__TO DO__
Print the complete set of entries exactly.

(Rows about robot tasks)

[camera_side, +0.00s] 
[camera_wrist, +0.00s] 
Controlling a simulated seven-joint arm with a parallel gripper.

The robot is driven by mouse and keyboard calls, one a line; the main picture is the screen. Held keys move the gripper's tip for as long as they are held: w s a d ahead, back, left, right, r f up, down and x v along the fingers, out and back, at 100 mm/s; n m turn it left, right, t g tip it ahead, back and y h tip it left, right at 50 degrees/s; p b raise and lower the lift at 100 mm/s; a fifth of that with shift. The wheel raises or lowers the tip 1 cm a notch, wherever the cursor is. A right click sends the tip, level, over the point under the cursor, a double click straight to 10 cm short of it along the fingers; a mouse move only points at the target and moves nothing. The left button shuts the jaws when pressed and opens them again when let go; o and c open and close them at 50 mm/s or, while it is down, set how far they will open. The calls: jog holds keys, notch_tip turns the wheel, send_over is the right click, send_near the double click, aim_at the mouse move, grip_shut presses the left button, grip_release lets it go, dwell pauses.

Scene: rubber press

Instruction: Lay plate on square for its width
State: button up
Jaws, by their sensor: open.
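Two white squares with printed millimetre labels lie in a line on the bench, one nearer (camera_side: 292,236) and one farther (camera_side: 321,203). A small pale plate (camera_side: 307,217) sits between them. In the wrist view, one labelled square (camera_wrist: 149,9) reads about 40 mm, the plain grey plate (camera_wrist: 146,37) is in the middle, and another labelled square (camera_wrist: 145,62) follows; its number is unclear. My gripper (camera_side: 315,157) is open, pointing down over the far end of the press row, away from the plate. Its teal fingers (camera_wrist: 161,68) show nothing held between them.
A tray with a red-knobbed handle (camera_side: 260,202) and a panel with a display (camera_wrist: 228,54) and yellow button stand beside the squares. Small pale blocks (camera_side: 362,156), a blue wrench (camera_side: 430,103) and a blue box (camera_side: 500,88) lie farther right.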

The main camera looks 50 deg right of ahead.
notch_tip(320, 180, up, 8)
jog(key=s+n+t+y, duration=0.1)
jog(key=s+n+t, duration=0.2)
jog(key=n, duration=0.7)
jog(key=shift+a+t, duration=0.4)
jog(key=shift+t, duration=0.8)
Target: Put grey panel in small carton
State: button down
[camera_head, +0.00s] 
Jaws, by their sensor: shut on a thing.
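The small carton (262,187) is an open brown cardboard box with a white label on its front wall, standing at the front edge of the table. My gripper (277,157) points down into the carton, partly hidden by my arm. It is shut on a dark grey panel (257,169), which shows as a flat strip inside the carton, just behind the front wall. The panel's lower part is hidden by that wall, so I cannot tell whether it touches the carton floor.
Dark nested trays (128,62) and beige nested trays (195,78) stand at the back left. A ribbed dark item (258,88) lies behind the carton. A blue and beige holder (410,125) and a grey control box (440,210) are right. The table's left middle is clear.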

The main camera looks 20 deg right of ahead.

__REPLY__
[camera_side, +0.00s] 
[camera_wrist, +0.00s] 
Controlling a simulated seven-joint arm with a parallel gripper.

The robot is driven by mouse and keyboard calls, one a line; the main picture is the screen. Held keys move the gripper's tip for as long as they are held: w s a d ahead, back, left, right, r f up, down and x v along the fingers, out and back, at 100 mm/s; n m turn it left, right, t g tip it ahead, back and y h tip it left, right at 50 degrees/s; p b raise and lower the lift at 100 mm/s; a fifth of that with shift. The wheel raises or lowers the tip 1 cm a notch, wherever the cursor is. A right click sends the tip, level, over the point under the cursor, a double click straight to 10 cm short of it along the fingers; a mouse move only points at the target and moves nothing. The left button shuts the jaws when pressed and opens them again when let go; o and c open and close them at 50 mm/s or, while it is down, set how far they will open. The calls: jog holds keys, notch_tip turns the wheel, send_over is the right click, send_near the double click, aim_at the mouse move, grip_shut presses the left button, grip_release lets it go, dwell pauses.

Scene: rubber press

Instruction: Lay plate on square for its width
State: button up
Jaws, by their sensor: open.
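Two white squares with printed millimetre labels lie in a line on the bench, one nearer (camera_side: 292,236) and one farther (camera_side: 321,203). A small pale plate (camera_side: 307,217) sits between them. In the wrist view, one labelled square (camera_wrist: 149,9) reads about 40 mm, the plain grey plate (camera_wrist: 146,37) is in the middle, and another labelled square (camera_wrist: 145,62) follows; its number is unclear. My gripper (camera_side: 315,157) is open, pointing down over the far end of the press row, away from the plate. Its teal fingers (camera_wrist: 161,68) show nothing held between them.
A tray with a red-knobbed handle (camera_side: 260,202) and a panel with a display (camera_wrist: 228,54) and yellow button stand beside the squares. Small pale blocks (camera_side: 362,156), a blue wrench (camera_side: 430,103) and a blue box (camera_side: 500,88) lie farther right.

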The main camera looks 50 deg right of ahead.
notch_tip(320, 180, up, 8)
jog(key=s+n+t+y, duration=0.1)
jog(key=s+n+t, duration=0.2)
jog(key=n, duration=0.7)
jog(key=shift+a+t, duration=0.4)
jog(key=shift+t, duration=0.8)
Target: Put grey panel in small carton
State: button down
[camera_head, +0.00s] 
Jaws, by their sensor: shut on a thing.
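The small carton (262,187) is an open brown cardboard box with a white label on its front wall, standing at the front edge of the table. My gripper (277,157) points down into the carton, partly hidden by my arm. It is shut on a dark grey panel (257,169), which shows as a flat strip inside the carton, just behind the front wall. The panel's lower part is hidden by that wall, so I cannot tell whether it touches the carton floor.
Dark nested trays (128,62) and beige nested trays (195,78) stand at the back left. A ribbed dark item (258,88) lies behind the carton. A blue and beige holder (410,125) and a grey control box (440,210) are right. The table's left middle is clear.

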The main camera looks 20 deg right of ahead.

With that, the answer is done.